• **DATA TO USE**
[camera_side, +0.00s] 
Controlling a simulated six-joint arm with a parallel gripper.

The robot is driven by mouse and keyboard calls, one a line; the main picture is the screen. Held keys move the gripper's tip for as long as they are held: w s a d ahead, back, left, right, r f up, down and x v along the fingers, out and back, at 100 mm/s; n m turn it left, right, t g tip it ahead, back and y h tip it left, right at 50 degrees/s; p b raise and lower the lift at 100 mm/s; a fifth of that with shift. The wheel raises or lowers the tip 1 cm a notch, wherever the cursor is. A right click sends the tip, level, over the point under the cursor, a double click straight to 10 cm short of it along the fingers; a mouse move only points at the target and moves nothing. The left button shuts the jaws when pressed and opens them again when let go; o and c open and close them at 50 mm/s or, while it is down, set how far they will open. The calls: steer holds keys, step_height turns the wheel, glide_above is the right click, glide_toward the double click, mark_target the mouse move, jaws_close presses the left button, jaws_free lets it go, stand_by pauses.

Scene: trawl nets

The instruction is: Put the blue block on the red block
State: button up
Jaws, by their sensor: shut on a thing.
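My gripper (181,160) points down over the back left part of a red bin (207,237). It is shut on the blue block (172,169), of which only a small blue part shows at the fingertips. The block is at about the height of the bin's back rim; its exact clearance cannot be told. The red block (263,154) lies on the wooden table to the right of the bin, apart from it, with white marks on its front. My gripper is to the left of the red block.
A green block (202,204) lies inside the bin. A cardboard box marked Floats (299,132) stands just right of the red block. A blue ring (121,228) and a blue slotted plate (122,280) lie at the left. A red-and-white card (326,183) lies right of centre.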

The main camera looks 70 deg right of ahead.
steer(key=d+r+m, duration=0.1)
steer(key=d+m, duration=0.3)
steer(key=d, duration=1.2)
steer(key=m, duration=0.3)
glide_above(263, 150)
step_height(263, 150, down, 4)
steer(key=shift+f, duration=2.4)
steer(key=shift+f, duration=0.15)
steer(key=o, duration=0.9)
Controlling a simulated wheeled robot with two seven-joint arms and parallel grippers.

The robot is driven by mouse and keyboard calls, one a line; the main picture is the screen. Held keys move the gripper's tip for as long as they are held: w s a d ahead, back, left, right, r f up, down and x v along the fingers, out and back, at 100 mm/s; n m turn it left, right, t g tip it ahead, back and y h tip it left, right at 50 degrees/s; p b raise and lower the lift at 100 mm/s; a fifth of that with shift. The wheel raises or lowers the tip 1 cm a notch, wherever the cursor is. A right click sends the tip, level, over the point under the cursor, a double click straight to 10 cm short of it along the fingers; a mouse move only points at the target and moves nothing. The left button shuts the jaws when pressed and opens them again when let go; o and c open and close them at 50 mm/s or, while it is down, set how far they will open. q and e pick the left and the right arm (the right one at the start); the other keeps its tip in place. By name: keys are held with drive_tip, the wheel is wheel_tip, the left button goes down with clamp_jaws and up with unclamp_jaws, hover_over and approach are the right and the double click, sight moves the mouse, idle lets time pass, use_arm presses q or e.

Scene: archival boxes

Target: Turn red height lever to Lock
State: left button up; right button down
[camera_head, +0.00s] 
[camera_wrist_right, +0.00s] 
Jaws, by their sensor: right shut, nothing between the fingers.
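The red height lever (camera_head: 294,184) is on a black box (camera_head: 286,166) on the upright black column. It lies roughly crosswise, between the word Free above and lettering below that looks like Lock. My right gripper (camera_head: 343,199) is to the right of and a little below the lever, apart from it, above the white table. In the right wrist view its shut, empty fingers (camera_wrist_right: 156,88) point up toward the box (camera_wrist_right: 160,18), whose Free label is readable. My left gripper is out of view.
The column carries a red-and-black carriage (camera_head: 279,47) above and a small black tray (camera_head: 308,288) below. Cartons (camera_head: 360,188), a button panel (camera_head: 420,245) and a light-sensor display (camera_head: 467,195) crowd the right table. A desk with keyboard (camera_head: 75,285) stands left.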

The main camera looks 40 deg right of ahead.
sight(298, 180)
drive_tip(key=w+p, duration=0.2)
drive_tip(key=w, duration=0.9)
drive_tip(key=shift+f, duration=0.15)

• **EXERCISE INSTRUCTIONS**
Provide an exact reproduction of only those lines that start at the line containing "Jaws, by their sensor: shut on a thing." and end at the line containing "Controlling a simulated wheeled", inclusive.

• **ANSWER TO THE PROBLEM**
Jaws, by their sensor: shut on a thing.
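My gripper (181,160) points down over the back left part of a red bin (207,237). It is shut on the blue block (172,169), of which only a small blue part shows at the fingertips. The block is at about the height of the bin's back rim; its exact clearance cannot be told. The red block (263,154) lies on the wooden table to the right of the bin, apart from it, with white marks on its front. My gripper is to the left of the red block.
A green block (202,204) lies inside the bin. A cardboard box marked Floats (299,132) stands just right of the red block. A blue ring (121,228) and a blue slotted plate (122,280) lie at the left. A red-and-white card (326,183) lies right of centre.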

The main camera looks 70 deg right of ahead.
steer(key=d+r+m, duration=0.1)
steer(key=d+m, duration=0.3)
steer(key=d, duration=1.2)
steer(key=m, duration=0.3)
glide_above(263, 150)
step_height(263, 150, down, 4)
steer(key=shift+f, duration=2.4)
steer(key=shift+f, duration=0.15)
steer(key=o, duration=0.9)
Controlling a simulated wheeled robot with two seven-joint arms and parallel grippers.

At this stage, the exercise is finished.